Al régimen de Joaquín Balaguer, en el imaginario de sus más enconados adversarios, se le ha atribuido miles de asesinatos políticos, obviando que muchas de las muertes ocurridas durante los doce años, la época más violenta de los veintidós que gobernó, lo fueron en enfrentamientos claramente de subversión. Tal vez resulte una referencia para tomar en cuenta un documento publicado en el diario El Sol en fecha 4 de octubre de 1980 que contiene una relación de muertes atribuidas a la represión política durante los doce años. Tal lista alcanza 824 nombres, incluyendo personas que, en rigor, no pueden ser señaladas como caídas por motivaciones políticas.
Los crímenes en el período gubernativo de Joaquín Balaguer están ahí y lo estarán por siempre; forman parte de la historia y esta no puede ser estudiada según nuestras simpatías o conveniencias, a lo que somos tan inclinados los dominicanos. También estará la obra de reunificación nacional, de engrandecimiento económico y desarrollista que cumplió el gobernante de acuerdo a las corrientes socio-económicas que imperaban en aquel entonces.
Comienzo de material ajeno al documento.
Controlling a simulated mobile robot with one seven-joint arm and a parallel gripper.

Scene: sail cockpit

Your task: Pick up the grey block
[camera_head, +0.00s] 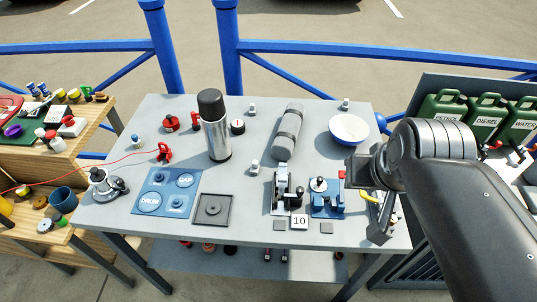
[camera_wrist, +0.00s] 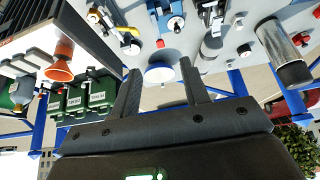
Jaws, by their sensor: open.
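I cannot tell for sure which thing is the grey block. Two small flat grey squares, the left one (camera_head: 280,225) and the right one (camera_head: 326,227), lie near the table's front edge beside a white "10" card (camera_head: 299,222). A dark grey square piece with a round centre (camera_head: 213,209) lies further left. My gripper (camera_head: 366,201) is at the table's right side, right of the blue device (camera_head: 327,198). In the wrist view my gripper (camera_wrist: 160,70) is open, with nothing held between its fingers. The white bowl (camera_wrist: 159,74) shows beyond the fingertips.
A silver flask (camera_head: 215,135) stands upright on the grey table (camera_head: 255,215). A grey strapped roll (camera_head: 288,132) lies beside it, left of the white bowl (camera_head: 348,129). A black-handled clamp (camera_head: 283,187) stands near the front. Green cans (camera_head: 484,117) stand at right.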

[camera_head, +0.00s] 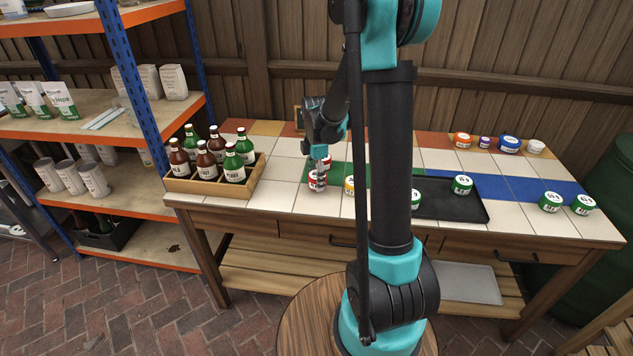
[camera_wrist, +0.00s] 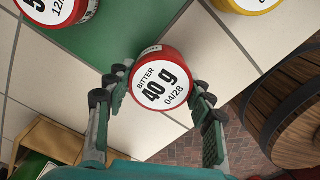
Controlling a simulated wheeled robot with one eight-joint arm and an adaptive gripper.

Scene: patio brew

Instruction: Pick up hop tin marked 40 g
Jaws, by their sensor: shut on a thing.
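The hop tin marked 40 g (camera_wrist: 161,86) is red with a white lid label that also reads BITTER and 04/28. In the wrist view it sits between the two fingers of my gripper (camera_wrist: 158,82), which is shut on its sides. In the head view the red tin (camera_head: 316,184) shows under my gripper (camera_head: 318,176), over the tiled table left of centre. I cannot tell whether it touches the tiles. Another red tin (camera_wrist: 62,8) is close by at the upper left of the wrist view, its marking cut off.
A yellow tin (camera_head: 349,186) stands just right of the held tin. A black tray (camera_head: 470,211) with a green tin (camera_head: 461,184) is further right. A wooden crate (camera_head: 208,187) of bottles stands at left. More tins, including a blue one (camera_head: 509,144), stand at the right.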

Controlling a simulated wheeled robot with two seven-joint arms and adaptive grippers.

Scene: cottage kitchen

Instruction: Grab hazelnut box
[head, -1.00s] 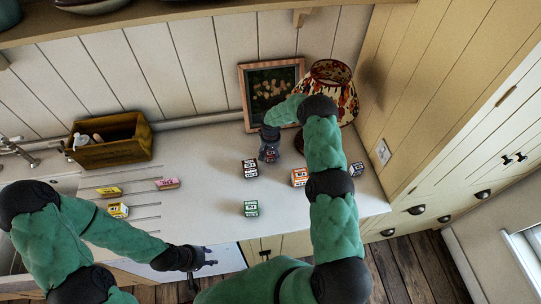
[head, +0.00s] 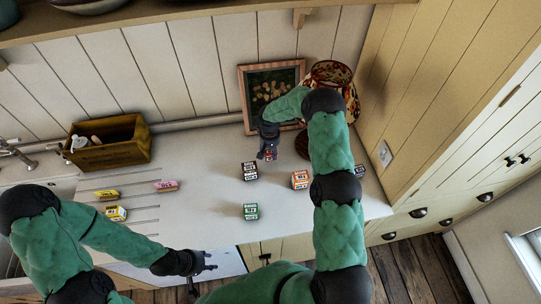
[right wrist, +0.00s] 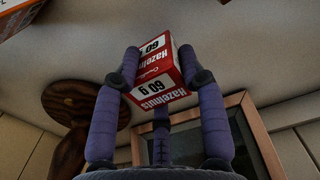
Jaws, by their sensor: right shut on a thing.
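The hazelnut box (right wrist: 162,70) is red and white with "Hazelnuts" and "60 g" lettering. It sits between the fingers of my right gripper (right wrist: 155,75) in the right wrist view, with fingers touching it on both sides. In the head view my right gripper (head: 267,152) is over the back of the counter, in front of the framed picture, and mostly hides the box. My left gripper (head: 205,262) is low at the counter's front edge, away from the boxes. Its fingers are too small to judge.
A black-and-white box (head: 250,171), an orange box (head: 300,179) and a green box (head: 250,211) stand on the counter (head: 205,180). A lamp (head: 335,78) and framed picture (head: 272,85) stand behind. A wooden crate (head: 110,142) and several small boxes are at left.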

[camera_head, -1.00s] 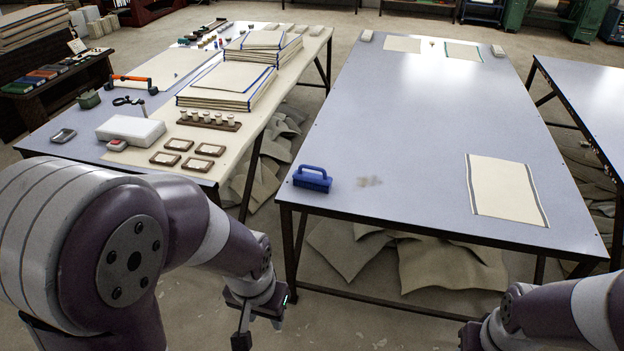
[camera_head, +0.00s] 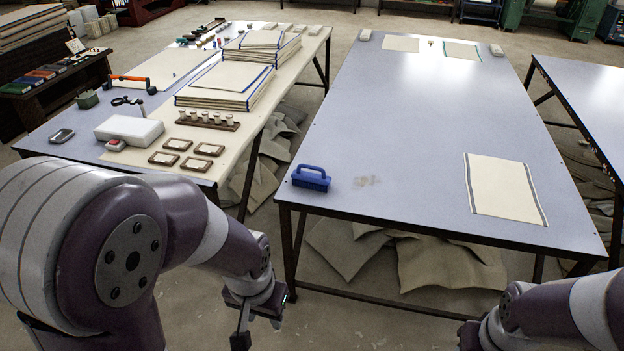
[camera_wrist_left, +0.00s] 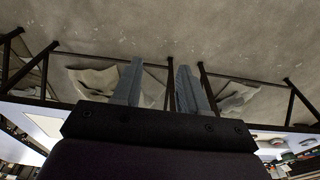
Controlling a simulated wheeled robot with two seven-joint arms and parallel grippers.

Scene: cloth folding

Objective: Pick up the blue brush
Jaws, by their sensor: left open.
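The blue brush (camera_head: 311,178) stands on the near left corner of the middle table (camera_head: 420,140), its arched handle on top. A faint brownish smudge (camera_head: 367,181) lies on the tabletop just right of it. My left gripper (camera_head: 258,335) is low in front of the table, below and to the left of the brush, and apart from it. In the left wrist view its two fingers (camera_wrist_left: 155,85) are spread with nothing between them. Only part of my right arm shows at the lower right of the head view; its fingers are not visible.
A cream cloth (camera_head: 505,190) with dark edge stripes lies flat on the table's right side. The table's middle is clear. A left table (camera_head: 60,150) carries cloth stacks (camera_head: 228,85), a white box (camera_head: 130,131) and small tools. Loose cloth (camera_head: 440,270) lies beneath the middle table.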

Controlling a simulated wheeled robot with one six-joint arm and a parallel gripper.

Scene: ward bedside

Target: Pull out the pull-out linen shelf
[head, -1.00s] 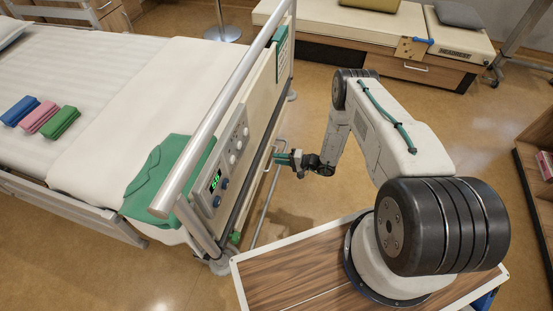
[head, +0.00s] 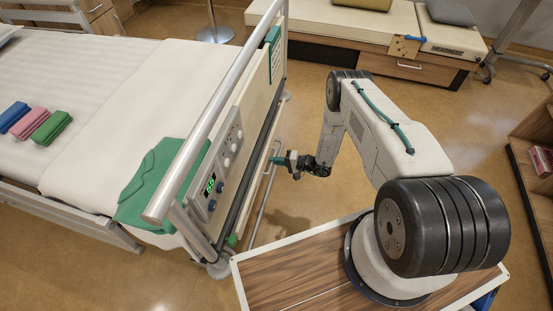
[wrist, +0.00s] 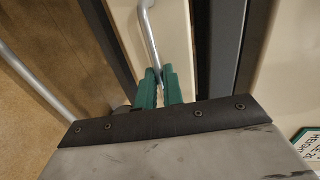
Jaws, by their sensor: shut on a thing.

Sus ejemplos de avenencia y espíritu conciliador se encuentra en todo el largo de sus ejercicios de gobierno como su entrega a la tarea de gobernar sin desmayos cuando esa responsabilidad es tomada en este país de forma desentendida y placentera.
La historia será la única voz serena que en su momento habrá de juzgar a ese hombre de excepción y sus ejecutorias de Estado.
Mientras tanto, esperemos y no nos avoquemos enjuiciarlo ahora sin considerar las complejidades de todo el contexto histórico en que tuvo que actuar, porque se puede incurrir en un ejercicio superfluo, emotivo y fanático, como estamos viendo por un lado; y por el otro, revestido de exhaltaciones, una acción politiquera oportunista y burda.